● **TASK DESCRIPTION**: The data below holds the lines to copy: everything from the line containing "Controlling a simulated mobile" to the line containing "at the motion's", both ends included, set down exactly.

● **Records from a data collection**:
□ □ □ □ □ □ □
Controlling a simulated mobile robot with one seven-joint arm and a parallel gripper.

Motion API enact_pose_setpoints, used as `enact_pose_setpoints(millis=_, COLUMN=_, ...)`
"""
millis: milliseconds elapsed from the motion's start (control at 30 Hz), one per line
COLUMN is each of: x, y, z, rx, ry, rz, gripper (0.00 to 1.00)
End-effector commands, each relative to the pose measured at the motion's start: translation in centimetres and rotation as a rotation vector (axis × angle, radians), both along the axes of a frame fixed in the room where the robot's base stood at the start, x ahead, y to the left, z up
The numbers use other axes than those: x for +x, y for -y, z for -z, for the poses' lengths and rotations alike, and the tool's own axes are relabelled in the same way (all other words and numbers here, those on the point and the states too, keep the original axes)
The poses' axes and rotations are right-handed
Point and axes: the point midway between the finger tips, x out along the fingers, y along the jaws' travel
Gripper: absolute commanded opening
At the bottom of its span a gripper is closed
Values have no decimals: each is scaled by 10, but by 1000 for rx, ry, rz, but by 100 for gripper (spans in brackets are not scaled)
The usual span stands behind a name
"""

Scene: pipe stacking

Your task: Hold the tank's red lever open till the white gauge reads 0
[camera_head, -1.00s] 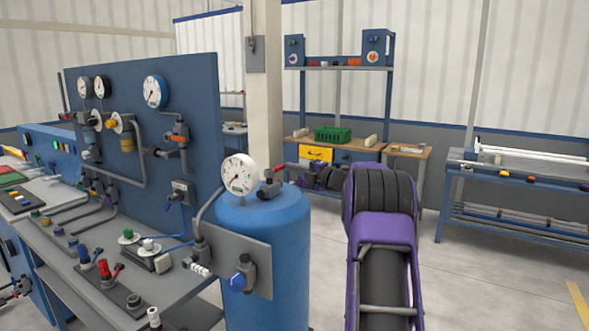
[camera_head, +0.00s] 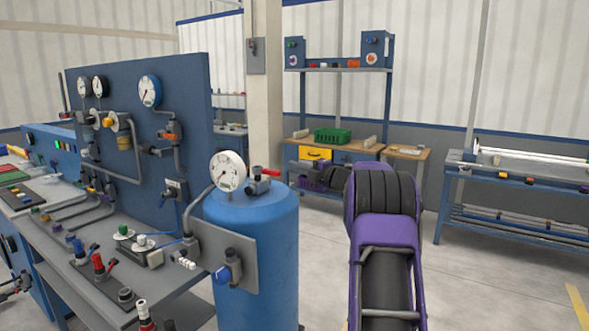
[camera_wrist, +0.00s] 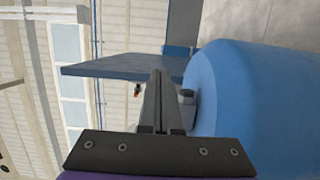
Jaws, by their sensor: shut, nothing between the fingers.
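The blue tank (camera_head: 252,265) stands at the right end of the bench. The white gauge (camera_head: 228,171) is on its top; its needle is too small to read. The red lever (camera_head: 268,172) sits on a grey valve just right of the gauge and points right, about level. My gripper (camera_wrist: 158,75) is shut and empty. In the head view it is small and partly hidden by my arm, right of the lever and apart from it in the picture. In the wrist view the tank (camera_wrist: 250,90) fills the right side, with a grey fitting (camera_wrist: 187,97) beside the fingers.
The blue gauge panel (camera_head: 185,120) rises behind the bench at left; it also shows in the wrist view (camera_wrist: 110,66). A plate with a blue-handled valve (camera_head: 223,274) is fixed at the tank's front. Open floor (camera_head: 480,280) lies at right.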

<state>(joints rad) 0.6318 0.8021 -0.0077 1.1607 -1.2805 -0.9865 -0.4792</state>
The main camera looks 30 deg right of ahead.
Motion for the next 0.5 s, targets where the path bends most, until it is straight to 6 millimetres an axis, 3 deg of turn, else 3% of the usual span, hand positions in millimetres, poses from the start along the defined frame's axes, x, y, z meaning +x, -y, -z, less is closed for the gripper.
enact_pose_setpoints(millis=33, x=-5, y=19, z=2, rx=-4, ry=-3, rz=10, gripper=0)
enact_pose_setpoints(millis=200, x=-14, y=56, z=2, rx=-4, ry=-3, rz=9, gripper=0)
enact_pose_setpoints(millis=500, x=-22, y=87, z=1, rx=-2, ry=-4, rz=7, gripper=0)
□ □ □ □ □ □ □
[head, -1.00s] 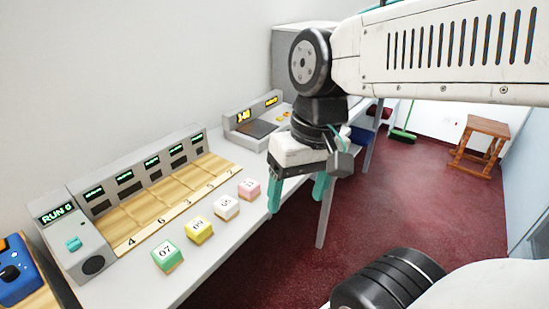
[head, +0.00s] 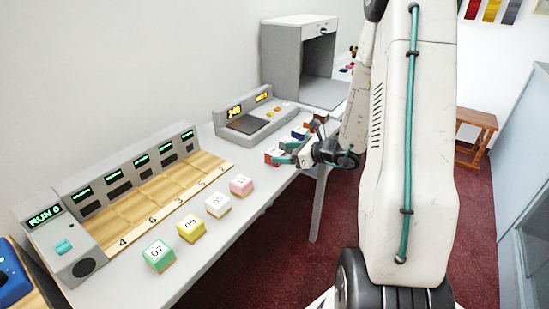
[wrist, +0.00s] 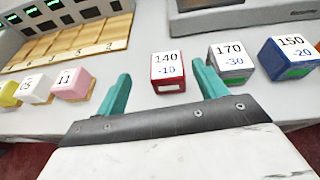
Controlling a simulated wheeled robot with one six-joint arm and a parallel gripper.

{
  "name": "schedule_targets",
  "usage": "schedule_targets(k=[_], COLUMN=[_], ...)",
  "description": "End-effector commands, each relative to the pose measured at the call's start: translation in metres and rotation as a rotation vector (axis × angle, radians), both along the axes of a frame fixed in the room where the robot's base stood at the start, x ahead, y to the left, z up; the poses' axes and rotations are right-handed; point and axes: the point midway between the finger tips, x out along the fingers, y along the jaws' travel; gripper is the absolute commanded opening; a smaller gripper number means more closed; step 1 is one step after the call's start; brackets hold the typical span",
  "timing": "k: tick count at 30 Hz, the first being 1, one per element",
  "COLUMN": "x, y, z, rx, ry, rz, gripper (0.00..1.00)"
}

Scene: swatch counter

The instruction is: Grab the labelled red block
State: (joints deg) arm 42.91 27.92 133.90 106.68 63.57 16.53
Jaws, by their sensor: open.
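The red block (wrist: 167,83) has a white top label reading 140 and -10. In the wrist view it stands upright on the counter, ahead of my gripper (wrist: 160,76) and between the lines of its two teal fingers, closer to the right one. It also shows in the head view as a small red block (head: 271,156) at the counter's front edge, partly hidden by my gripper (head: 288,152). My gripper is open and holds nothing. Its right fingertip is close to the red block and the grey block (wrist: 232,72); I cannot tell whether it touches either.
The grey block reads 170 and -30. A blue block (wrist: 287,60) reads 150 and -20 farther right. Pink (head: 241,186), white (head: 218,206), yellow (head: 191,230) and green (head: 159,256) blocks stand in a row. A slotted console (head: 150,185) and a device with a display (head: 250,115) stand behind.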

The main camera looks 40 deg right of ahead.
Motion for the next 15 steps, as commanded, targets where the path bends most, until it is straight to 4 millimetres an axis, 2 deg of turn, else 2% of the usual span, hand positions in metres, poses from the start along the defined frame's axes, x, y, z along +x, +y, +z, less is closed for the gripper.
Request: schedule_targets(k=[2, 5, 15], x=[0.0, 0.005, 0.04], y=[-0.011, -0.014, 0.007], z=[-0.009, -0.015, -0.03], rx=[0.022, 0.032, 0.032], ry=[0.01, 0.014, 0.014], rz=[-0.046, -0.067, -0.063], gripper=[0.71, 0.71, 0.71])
□ □ □ □ □ □ □
● **ANSWER TO THE EXERCISE**:
Controlling a simulated mobile robot with one seven-joint arm and a parallel gripper.

Motion API enact_pose_setpoints, used as `enact_pose_setpoints(millis=_, COLUMN=_, ...)`
"""
millis: milliseconds elapsed from the motion's start (control at 30 Hz), one per line
COLUMN is each of: x, y, z, rx, ry, rz, gripper (0.00 to 1.00)
End-effector commands, each relative to the pose measured at the motion's start: translation in centimetres and rotation as a rotation vector (axis × angle, radians), both along the axes of a frame fixed in the room where the robot's base stood at the start, x ahead, y to the left, z up

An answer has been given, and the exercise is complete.